Exercise task: In the data below, find every line that has the string "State", and copy it.

------------

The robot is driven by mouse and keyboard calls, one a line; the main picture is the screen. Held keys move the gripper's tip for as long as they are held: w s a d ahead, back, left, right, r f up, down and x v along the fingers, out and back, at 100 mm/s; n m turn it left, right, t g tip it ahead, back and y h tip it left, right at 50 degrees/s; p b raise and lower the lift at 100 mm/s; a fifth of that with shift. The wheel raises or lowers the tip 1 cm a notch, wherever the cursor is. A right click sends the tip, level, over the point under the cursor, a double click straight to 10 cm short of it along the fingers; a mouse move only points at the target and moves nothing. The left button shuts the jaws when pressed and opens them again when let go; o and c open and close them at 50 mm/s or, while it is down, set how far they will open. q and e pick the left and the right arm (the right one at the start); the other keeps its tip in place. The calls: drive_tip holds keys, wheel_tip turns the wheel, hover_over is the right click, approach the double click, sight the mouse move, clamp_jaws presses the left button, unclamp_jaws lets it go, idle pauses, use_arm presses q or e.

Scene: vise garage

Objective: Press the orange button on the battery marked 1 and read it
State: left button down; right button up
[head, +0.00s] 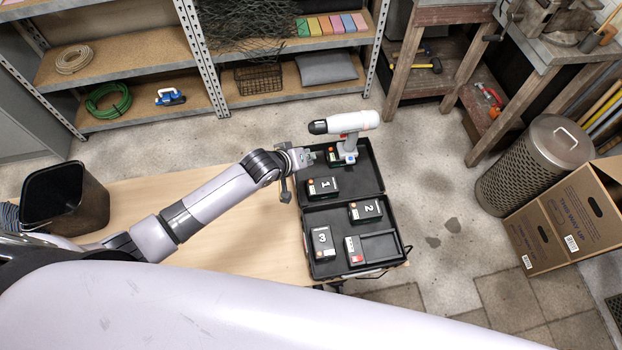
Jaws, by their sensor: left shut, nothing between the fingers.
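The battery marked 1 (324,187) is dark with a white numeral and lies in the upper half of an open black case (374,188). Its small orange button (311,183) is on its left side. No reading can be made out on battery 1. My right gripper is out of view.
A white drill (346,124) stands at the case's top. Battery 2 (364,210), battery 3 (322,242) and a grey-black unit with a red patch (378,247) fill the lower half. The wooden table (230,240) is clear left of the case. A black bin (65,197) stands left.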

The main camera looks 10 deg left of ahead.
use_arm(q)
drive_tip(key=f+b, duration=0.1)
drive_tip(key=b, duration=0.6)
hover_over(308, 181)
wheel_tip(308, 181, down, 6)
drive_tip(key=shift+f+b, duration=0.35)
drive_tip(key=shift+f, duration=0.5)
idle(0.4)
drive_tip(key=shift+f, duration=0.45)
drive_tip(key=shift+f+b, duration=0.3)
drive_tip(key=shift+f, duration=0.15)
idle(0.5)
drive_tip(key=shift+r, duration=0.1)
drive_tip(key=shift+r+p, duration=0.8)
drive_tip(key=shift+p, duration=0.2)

------------

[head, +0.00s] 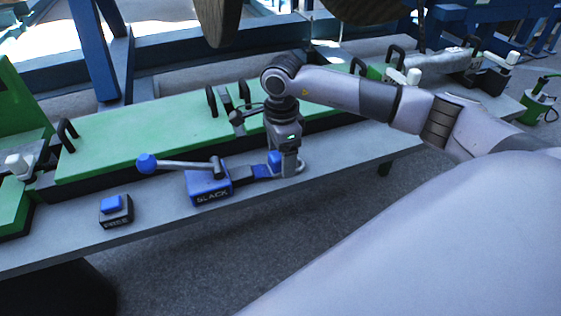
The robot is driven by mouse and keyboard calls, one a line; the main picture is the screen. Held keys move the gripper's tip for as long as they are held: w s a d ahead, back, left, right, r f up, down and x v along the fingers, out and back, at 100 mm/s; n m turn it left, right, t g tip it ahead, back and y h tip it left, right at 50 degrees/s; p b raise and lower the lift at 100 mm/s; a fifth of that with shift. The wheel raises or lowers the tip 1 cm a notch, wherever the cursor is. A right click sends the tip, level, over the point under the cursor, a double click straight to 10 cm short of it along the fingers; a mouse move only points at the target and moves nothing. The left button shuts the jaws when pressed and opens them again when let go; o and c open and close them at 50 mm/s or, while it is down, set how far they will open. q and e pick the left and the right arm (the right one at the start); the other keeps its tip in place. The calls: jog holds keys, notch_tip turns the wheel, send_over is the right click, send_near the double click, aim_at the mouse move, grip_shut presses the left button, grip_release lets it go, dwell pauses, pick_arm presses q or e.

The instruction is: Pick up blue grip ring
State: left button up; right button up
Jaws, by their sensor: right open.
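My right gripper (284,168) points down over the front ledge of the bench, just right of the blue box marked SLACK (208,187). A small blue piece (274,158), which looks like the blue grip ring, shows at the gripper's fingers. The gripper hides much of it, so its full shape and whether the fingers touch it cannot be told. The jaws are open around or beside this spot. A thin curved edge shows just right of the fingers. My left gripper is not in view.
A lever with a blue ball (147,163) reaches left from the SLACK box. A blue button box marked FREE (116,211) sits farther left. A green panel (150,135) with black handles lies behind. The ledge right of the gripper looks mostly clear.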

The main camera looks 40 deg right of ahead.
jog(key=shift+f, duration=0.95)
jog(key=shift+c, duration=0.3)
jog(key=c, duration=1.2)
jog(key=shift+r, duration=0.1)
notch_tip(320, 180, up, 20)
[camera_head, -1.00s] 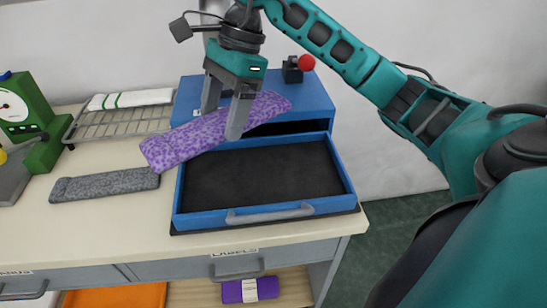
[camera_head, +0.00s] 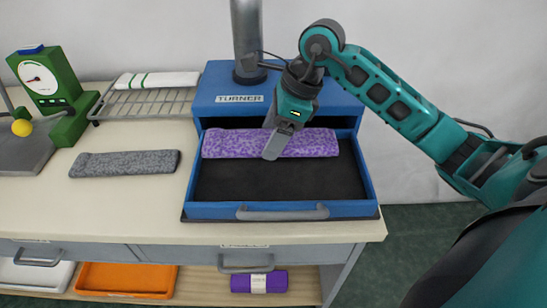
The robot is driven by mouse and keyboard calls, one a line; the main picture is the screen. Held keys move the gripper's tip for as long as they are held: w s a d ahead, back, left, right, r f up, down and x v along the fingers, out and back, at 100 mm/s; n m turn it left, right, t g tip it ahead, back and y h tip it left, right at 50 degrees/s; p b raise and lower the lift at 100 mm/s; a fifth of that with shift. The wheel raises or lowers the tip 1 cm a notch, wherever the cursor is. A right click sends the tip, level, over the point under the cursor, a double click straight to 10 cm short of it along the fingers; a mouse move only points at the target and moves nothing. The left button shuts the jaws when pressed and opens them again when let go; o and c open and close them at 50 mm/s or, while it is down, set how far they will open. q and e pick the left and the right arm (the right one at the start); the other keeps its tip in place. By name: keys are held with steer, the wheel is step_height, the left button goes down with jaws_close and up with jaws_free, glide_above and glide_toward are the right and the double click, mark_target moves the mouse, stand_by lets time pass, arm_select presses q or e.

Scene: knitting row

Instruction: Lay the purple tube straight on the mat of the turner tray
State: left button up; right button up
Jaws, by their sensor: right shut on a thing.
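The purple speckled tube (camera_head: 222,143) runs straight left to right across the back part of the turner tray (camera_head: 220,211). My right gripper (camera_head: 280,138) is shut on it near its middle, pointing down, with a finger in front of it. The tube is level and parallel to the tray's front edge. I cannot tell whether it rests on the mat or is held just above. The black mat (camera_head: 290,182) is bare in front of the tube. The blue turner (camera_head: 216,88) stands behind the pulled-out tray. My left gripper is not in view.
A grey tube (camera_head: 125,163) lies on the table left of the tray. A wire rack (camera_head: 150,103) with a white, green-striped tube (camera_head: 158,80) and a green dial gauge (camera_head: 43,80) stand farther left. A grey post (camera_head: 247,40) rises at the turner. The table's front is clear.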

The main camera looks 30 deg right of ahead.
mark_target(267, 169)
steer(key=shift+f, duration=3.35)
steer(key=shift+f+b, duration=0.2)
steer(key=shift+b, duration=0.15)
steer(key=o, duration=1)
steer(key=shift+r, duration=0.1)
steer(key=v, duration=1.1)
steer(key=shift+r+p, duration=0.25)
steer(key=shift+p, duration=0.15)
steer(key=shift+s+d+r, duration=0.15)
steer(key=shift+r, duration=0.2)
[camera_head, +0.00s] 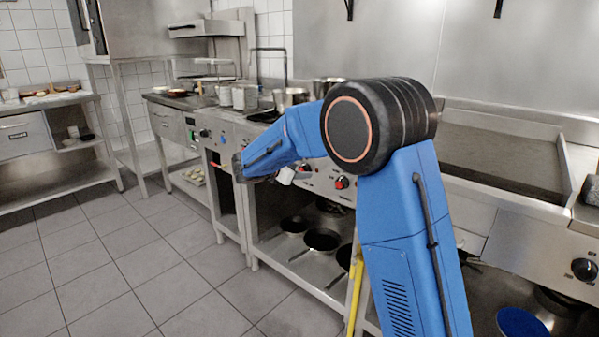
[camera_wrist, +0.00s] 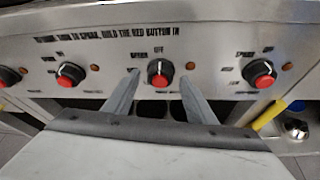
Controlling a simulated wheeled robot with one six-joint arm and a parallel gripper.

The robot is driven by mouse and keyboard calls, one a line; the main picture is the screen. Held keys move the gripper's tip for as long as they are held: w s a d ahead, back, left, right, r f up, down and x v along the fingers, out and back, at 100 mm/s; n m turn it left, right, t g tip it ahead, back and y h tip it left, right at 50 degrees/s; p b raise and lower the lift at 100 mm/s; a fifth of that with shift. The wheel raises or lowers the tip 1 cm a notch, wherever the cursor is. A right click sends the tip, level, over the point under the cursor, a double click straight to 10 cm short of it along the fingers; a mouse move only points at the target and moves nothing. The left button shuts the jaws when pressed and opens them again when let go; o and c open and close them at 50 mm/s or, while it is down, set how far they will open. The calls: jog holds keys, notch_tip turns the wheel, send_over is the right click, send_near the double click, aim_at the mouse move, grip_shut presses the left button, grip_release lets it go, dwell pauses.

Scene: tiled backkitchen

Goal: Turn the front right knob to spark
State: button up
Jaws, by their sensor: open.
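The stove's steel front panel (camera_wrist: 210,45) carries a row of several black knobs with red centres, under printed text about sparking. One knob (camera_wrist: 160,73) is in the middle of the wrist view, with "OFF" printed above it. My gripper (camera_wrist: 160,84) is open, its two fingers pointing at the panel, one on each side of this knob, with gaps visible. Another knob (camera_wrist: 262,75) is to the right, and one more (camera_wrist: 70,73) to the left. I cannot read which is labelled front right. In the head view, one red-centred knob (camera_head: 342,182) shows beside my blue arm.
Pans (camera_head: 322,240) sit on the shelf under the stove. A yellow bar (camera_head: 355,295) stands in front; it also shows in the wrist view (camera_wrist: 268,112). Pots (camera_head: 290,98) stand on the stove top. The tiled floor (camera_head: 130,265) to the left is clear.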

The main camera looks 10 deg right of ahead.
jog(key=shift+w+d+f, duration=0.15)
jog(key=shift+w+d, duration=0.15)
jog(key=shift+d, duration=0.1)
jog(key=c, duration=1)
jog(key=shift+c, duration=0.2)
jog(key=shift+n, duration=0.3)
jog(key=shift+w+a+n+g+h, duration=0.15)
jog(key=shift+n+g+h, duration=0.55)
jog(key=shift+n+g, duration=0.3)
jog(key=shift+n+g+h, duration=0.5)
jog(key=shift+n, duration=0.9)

------------

Output of the exercise:
State: left button down; right button up
State: left button up; right button up
State: left button up; right button up
State: button up

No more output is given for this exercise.